Locked versus Unlocked
A locked phone will only work with a specific carrier; an unlocked phone can be switched between carriers. A recent court ruling made it a lot easier to unlock phones, but make sure you’ve got the right technology. CMDA phones don’t use SIM cards, so an unlocked Verizon phone can only be used with another CMDA carrier, like Sprint. Unlocked AT&T phones can be used with T-Mobile, Straight talk and other GSM carriers.
Like computer screens, smartphone screen sizes refer to the diagonal measurement. Smartphone screens used to come in tiny and tinier, 4” max, but they have been growing along with the size of the phones.

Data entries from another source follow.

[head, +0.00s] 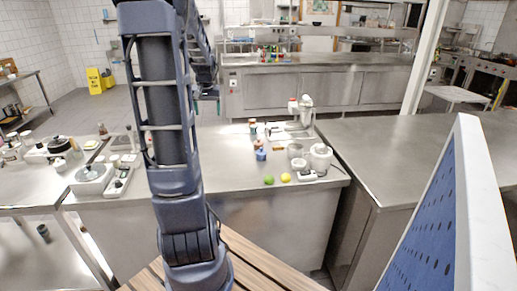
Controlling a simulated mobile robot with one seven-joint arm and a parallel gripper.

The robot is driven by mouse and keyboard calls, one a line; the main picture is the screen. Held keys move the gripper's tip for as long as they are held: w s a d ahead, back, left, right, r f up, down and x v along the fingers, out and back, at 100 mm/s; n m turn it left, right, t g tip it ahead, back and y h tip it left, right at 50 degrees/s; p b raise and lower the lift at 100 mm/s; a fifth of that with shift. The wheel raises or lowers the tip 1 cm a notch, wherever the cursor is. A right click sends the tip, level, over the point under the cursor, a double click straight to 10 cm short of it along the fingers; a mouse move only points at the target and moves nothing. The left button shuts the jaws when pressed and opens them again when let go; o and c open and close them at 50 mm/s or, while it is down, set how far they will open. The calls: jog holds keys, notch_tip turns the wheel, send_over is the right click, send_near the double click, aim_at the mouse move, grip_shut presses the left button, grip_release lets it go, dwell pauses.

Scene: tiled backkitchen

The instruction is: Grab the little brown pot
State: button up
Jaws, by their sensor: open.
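A small reddish-brown item (258,144) stands on the steel counter, just behind a small blue item (261,155). It may be the little brown pot, but it is too small to tell for sure. My gripper (207,106) is up at the far end of my arm, left of the small items and apart from them. It is open, small in the picture and partly hidden by my arm; I see nothing held in it.
The steel counter (235,190) also bears a green fruit (269,180), a yellow fruit (286,177), a white appliance (320,157) and a stand mixer (305,110). A blue panel (440,230) rises at the right. The right-hand counter (395,150) is mostly bare.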

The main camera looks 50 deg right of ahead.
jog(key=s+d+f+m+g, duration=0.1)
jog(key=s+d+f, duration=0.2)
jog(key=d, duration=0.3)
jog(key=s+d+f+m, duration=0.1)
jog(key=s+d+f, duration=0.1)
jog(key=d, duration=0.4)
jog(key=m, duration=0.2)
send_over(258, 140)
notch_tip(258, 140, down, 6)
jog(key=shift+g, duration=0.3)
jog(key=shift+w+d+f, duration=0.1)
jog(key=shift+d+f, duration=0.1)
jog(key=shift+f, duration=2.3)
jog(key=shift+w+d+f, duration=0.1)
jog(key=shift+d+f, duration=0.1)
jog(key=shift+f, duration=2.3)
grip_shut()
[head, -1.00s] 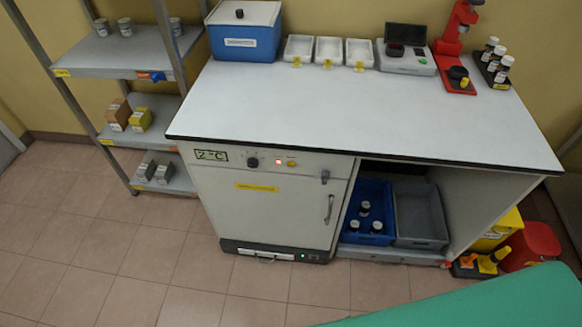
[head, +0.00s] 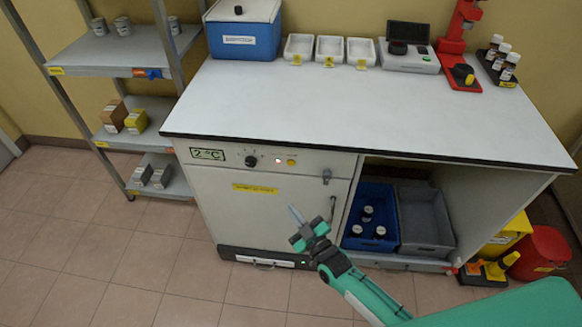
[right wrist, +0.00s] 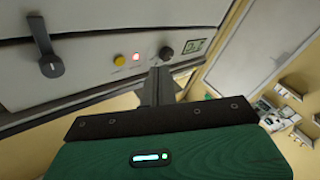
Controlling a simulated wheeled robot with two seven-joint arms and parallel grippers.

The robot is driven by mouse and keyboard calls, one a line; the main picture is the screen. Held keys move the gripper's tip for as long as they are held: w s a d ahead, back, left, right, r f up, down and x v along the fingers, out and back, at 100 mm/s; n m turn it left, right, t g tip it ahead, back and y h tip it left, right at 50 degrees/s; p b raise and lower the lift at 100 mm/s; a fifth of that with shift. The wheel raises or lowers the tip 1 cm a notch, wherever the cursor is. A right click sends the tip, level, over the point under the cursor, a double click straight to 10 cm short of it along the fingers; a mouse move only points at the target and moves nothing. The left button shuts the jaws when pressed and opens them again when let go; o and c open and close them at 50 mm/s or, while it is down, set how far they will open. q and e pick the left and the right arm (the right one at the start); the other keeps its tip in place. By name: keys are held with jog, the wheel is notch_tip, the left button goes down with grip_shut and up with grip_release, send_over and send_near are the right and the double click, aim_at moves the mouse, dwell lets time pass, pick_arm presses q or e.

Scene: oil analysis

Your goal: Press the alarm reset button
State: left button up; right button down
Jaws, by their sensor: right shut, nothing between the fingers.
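The cabinet front carries a small round yellow button (head: 291,162), with a red lit lamp (head: 278,160) just to its left. In the right wrist view the picture is turned over, with the yellow button (right wrist: 119,60) to the left of the red lamp (right wrist: 136,57). Their labels are too small to read. My right gripper (head: 294,212) is shut and empty, in front of the cabinet door, below the button in the head view. In the right wrist view its fingers (right wrist: 157,84) point toward the panel, apart from the button. My left gripper is not in view.
A black knob (head: 250,161) and a 2 °C display (head: 207,154) lie left of the lamp. A grey latch (head: 326,176) sits right of the button. The white worktop (head: 330,105) overhangs the panel with a black edge. Blue and grey crates (head: 425,218) stand in the open bay.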

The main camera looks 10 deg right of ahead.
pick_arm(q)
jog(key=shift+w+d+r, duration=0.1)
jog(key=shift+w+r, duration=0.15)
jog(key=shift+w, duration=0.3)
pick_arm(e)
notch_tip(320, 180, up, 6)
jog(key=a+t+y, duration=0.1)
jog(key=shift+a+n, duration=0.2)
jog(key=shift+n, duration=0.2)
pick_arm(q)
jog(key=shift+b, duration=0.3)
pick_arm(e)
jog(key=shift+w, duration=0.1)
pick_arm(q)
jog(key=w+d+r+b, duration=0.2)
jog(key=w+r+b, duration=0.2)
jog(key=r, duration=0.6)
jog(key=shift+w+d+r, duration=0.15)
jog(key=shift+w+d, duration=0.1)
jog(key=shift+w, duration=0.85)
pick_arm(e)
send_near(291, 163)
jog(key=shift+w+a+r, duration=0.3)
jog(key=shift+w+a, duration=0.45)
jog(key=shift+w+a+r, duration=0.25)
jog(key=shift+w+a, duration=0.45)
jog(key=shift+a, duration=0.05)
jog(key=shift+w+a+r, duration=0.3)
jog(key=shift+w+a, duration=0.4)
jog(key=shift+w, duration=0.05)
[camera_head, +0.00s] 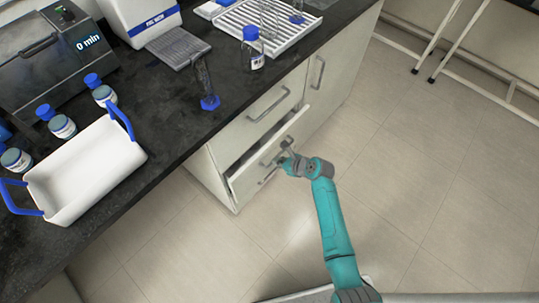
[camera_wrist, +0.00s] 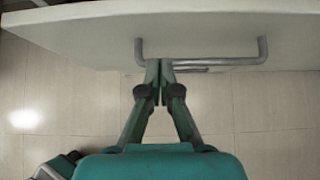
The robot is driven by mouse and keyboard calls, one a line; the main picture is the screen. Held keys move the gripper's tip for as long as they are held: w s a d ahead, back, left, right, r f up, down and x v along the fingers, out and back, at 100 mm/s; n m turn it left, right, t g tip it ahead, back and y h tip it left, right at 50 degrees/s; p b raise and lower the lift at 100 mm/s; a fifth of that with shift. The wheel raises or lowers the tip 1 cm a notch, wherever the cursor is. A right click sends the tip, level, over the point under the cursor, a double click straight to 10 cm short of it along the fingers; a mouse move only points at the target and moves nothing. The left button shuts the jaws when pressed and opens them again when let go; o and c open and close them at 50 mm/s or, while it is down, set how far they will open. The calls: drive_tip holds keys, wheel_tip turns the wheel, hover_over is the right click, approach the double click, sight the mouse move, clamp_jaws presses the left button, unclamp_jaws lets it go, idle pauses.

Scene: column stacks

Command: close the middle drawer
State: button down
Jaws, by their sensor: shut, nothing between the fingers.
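The middle drawer (camera_head: 248,180) of the bench cabinet stands partly open below the shut top drawer (camera_head: 250,122). A dark gap shows behind its front. Its light front panel (camera_wrist: 230,27) and grey bar handle (camera_wrist: 215,62) fill the upper part of the wrist view. My gripper (camera_head: 284,161) is at the drawer front by the handle. In the wrist view my gripper (camera_wrist: 160,65) has its fingertips together near the left end of the handle, with nothing held. Whether the fingertips touch the handle or panel I cannot tell.
A black bench top (camera_head: 165,112) overhangs the cabinet and carries a white blue-handled basket (camera_head: 90,170), a blue-capped bottle (camera_head: 253,52) and other lab ware. A cabinet door (camera_head: 325,85) is shut to the right. Open tiled floor (camera_head: 400,150) lies right of the arm.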

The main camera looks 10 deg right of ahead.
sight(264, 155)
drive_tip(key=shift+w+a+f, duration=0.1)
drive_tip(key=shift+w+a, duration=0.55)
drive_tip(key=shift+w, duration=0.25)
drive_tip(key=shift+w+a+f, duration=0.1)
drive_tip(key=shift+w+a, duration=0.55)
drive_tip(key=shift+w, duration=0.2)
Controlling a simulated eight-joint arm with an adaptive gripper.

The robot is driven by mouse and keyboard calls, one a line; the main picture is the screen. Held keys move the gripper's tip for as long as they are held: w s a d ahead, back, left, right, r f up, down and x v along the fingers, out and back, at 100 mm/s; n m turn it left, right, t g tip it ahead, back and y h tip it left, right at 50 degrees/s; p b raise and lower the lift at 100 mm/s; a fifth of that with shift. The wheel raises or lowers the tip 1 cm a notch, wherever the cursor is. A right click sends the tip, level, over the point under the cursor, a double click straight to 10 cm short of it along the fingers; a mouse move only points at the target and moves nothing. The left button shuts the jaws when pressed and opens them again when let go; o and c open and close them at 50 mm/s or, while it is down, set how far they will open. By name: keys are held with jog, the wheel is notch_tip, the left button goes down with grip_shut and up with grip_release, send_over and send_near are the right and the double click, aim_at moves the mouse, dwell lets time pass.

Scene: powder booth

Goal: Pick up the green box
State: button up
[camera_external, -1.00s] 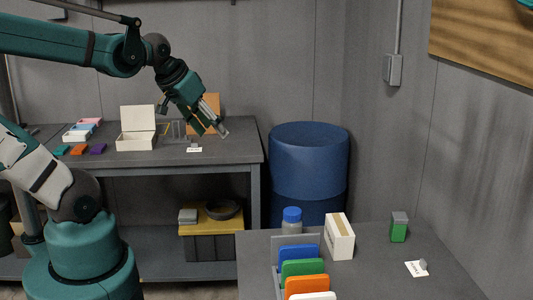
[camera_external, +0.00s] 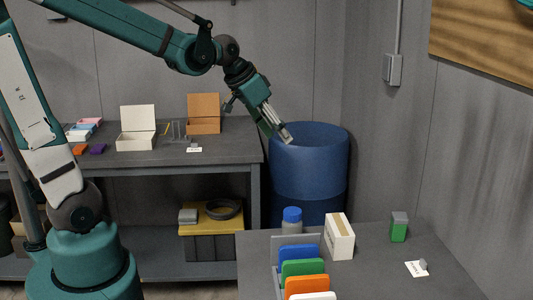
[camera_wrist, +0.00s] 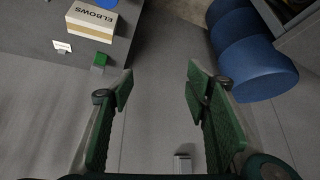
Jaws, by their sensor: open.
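The green box (camera_external: 398,231), small and upright with a grey top, stands on the front table near its back edge, right of a carton. In the wrist view a small green block (camera_wrist: 99,60) by the table edge, near the carton, looks like the same box. My gripper (camera_external: 286,137) is in front of the blue drum's rim in the external view, up and left of the green box and well apart from it. In the wrist view my gripper (camera_wrist: 158,86) has its fingers spread, with only grey surface between them.
The carton (camera_external: 340,237), marked ELBOWS in the wrist view, stands beside a blue-capped bottle (camera_external: 292,221). Coloured panels (camera_external: 302,267) stand in a rack at the front. The blue drum (camera_external: 310,165) stands behind the table.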

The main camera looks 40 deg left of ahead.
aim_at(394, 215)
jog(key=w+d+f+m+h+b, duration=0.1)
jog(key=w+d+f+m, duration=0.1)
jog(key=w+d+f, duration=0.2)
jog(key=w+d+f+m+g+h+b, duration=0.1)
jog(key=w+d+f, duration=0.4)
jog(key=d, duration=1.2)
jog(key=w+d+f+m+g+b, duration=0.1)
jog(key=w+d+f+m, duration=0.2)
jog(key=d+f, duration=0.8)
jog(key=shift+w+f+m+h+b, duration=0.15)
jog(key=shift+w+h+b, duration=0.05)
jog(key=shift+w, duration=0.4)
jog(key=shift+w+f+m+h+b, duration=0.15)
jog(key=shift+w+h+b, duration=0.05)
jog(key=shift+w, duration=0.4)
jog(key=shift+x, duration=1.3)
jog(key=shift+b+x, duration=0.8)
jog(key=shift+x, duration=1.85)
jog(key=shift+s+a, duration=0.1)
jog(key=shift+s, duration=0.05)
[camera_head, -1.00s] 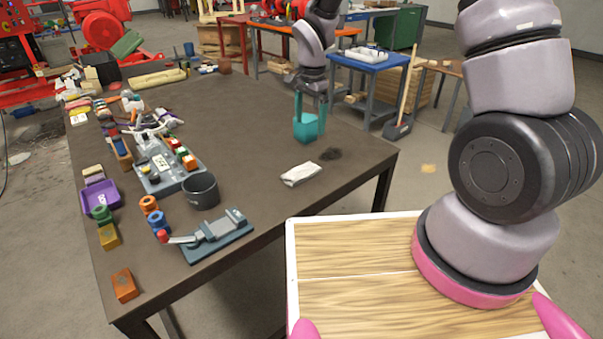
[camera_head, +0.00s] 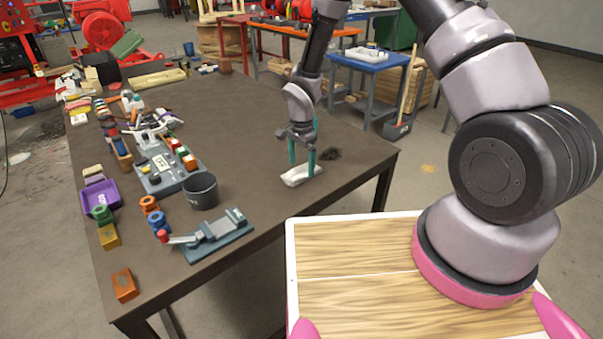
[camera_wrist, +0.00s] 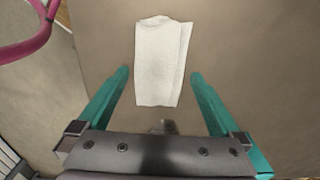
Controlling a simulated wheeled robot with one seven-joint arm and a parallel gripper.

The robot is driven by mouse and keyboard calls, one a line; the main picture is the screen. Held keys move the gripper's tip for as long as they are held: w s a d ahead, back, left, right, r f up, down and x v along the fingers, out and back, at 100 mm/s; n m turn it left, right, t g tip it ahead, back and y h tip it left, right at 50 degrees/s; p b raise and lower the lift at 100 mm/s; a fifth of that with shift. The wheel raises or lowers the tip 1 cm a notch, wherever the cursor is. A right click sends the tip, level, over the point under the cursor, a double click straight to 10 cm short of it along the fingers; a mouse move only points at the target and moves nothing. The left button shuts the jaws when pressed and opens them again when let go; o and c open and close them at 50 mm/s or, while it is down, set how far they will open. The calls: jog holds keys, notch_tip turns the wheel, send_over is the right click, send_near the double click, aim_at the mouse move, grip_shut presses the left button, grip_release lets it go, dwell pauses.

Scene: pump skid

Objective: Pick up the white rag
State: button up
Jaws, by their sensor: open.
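The white rag (camera_head: 296,177) lies folded and flat on the dark table top, near its right edge. In the wrist view the white rag (camera_wrist: 160,62) sits ahead of and between the two teal fingers, apart from both. My gripper (camera_head: 303,170) is open and points down over the rag, with its fingertips close to it in the head view. In the wrist view my gripper (camera_wrist: 159,75) holds nothing between its fingers. In the head view the fingers hide a small part of the rag.
A dark smudge (camera_head: 331,154) marks the table just beyond the rag. A dark grey cup (camera_head: 201,191), a toggle clamp on a plate (camera_head: 214,236) and a purple tray (camera_head: 101,197) stand to the left. The table around the rag is clear.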

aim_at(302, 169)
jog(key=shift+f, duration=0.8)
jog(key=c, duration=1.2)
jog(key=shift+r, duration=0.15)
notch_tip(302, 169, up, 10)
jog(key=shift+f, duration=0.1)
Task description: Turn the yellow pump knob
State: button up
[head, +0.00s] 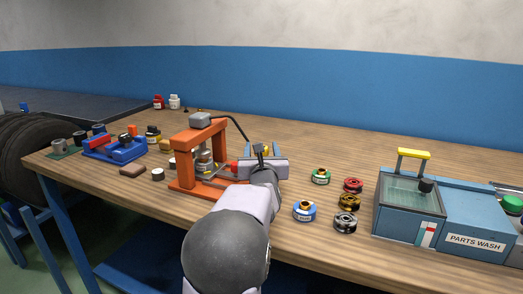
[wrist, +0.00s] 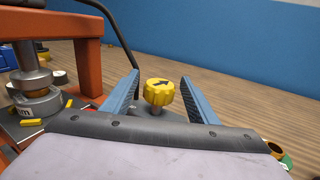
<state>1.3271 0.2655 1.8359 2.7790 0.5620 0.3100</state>
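The yellow pump knob (wrist: 159,93) has a scalloped rim and a black arrow on top. In the wrist view it stands upright on a short grey stem, between the two blue fingers of my gripper (wrist: 158,97). The gripper is open, with a gap between the knob and each finger. In the head view my gripper (head: 264,151) is beside the right side of the orange press (head: 181,160), and only a little yellow shows between the fingers. The pump body under the knob is mostly hidden by my gripper.
A black hose (head: 233,124) arches from the press top down near my gripper. Several round coloured parts, one of them blue (head: 304,211), stand to the right, before the parts wash tank (head: 407,213). A blue vise-like fixture (head: 114,148) is at left.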

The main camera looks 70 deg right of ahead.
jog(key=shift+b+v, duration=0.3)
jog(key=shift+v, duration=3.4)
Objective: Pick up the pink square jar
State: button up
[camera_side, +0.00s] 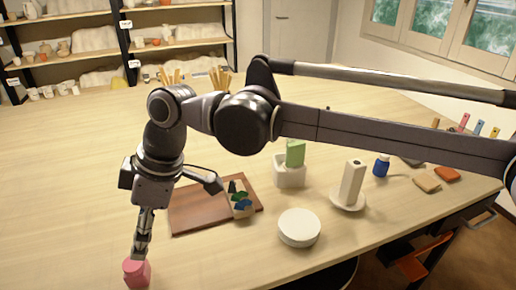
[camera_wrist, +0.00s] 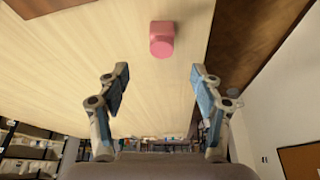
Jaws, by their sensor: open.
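The pink square jar (camera_side: 136,274) stands on the table at the lower left of the side view, near the picture's bottom edge. My gripper (camera_side: 141,250) points down just above it there, its tips overlapping the jar's top in the picture; I cannot tell whether they touch. In the wrist view the jar (camera_wrist: 162,38) is at the top middle, with a rounded top facing the camera. The two fingers of my gripper (camera_wrist: 158,82) are spread wide with nothing between them, and the jar lies beyond their tips, between their lines.
A brown board (camera_side: 190,221) with a small box of dark and green items (camera_side: 240,199) lies right of my gripper. A white round container (camera_side: 299,228), a white holder with a green block (camera_side: 290,176) and a blue bottle (camera_side: 381,166) stand farther right. The table around the jar is clear.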

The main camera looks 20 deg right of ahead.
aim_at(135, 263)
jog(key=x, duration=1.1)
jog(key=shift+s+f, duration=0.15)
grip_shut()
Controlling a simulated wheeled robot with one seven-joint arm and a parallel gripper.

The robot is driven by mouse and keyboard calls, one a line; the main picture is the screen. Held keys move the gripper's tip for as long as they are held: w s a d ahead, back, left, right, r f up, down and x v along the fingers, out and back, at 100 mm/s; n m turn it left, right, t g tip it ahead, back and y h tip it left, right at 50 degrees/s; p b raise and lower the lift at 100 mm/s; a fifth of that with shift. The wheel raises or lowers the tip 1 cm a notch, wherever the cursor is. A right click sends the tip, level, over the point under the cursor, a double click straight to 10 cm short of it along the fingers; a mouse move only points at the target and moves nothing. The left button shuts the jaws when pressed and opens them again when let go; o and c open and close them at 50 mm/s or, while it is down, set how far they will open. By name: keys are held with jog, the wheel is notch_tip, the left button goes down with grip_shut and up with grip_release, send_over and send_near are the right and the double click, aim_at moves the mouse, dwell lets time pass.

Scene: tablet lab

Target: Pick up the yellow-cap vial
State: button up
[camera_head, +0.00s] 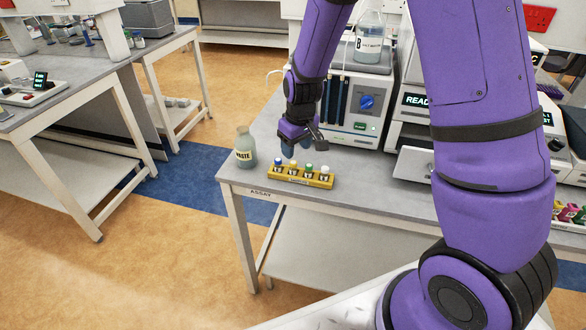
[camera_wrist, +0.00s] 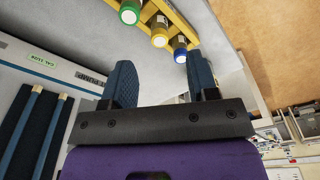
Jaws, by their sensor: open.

Many Android phones have larger screens (the phones are nicknamed “phablets” – a combination of phone and tablet), and Apple is rumored to be introducing a large-screen phone this fall. Except for the Nexus 5, most large screen phones cost more than $500, but Nokia has introduced a new 6” Windows phone that’s quite inexpensive, the $229 Nokia Lumina 1320 ($229 with Cricket as the carrier, or $289 unlocked on Amazon – both are a really good buy). Screen visibility is determined partly by size, partly by resolution.
Manufacturers are building smartphones with more sophisticated cameras than ever, including stabilizers to reduce the effects of motion and more pixels. In fact, you may be able to just carry a phone and not bother with a camera. Here’s an article about the best smartphone cameras if that’s important to you.
Phones also have different amounts of storage (determines how many songs and photos you can store), different processors (faster ones load web pages faster – and drain batteries), and more. Don’t worry about the specs. If you buy a good smartphone, it will probably meet your needs.
So, if you want to join the 21st Century, buy a smartphone. Otherwise be prepared to defend your choice of a dumb or semi-intelligent phone to your kids and more techie friends. Or just hide it in your pocket or purse and make calls in the bathroom.